The multi-year rolling internal audit plan is designed to provide assurance that the major risks and key processes are effectively mitigated and managed, to recommend improvements and track the implementation of audit recommendations.
The Group Integrated Assurance Framework governs and coordinates the overall approach to Group risk management. This entails understanding, identifying, reporting, managing and mitigating Group risk, and includes the process of independently auditing Group policies, plans, procedures, practices, systems, controls and activities to ensure that the Group achieves the level of operational efficiency and compliance required by the Board.
The efforts of the various internal and external assurance providers are coordinated to ensure coverage of agreed risk areas and to minimise duplication and eliminate gaps.
Key audit matters are those that, Deloitte & Touche, in their professional judgement, were of most significance in their audit of the consolidated financial statements of the current period:
Further information on significant areas of judgement can be found in note 45 of the consolidated financial statements.

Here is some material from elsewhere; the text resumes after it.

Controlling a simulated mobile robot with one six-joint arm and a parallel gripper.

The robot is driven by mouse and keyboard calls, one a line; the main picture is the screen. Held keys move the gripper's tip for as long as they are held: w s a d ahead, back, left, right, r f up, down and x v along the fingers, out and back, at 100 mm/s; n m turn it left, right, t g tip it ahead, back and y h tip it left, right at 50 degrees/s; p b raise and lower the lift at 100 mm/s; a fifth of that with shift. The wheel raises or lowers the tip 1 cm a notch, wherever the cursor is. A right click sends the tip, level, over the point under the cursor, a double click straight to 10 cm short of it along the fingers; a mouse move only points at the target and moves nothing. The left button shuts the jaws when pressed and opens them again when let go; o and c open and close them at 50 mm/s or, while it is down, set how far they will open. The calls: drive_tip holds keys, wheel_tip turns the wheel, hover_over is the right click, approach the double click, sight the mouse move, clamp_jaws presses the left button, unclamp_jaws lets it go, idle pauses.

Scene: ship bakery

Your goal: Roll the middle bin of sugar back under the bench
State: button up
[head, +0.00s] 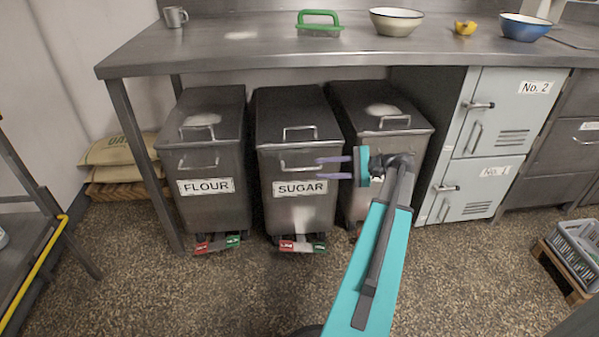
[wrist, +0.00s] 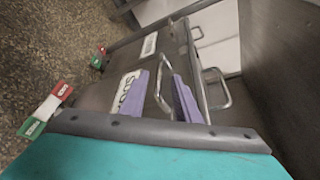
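The sugar bin (head: 305,210), a grey metal bin labelled SUGAR, stands in the middle of three bins at the front of the bench (head: 250,52). Its lid reaches back under the bench top. Its front handle (head: 283,167) is a metal bar above the label. A red and green pedal (head: 303,246) shows at its foot. My gripper (head: 318,168) points left at the right part of this handle. In the wrist view, the purple fingers (wrist: 162,80) are apart, one on each side of the bar, and are not closed on it.
The flour bin (head: 208,213) stands close on the left, and a third bin (head: 352,120) on the right, partly behind my arm. Grey lockers (head: 500,120) stand further right. A bench leg (head: 143,165) stands left of the flour bin. The floor in front is mostly clear.

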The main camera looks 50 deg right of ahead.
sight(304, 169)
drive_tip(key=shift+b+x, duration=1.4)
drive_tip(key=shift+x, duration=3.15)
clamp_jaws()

In our opinion, the consolidated and separate financial statements present fairly, in all material respects the consolidated and separate financial position of the Company and its subsidiaries as at 30 June 2019, and its consolidated and separate financial performance and its consolidated and separate cash flows for the year then ended in accordance with IFRS and the requirements of the Companies Act. In preparation of the annual financial statements the Group and the Committee has taken into consideration the feedback included in the most recent Report Back on Proactive Monitoring of Financial Statements provided by the JSE. The Committee recommended the annual integrated report and the Group’s and Company’s annual financial statements to the Board for approval. It is satisfied that they comply with IFRS on a going concern basis following an assessment of solvency and liquidity requirements.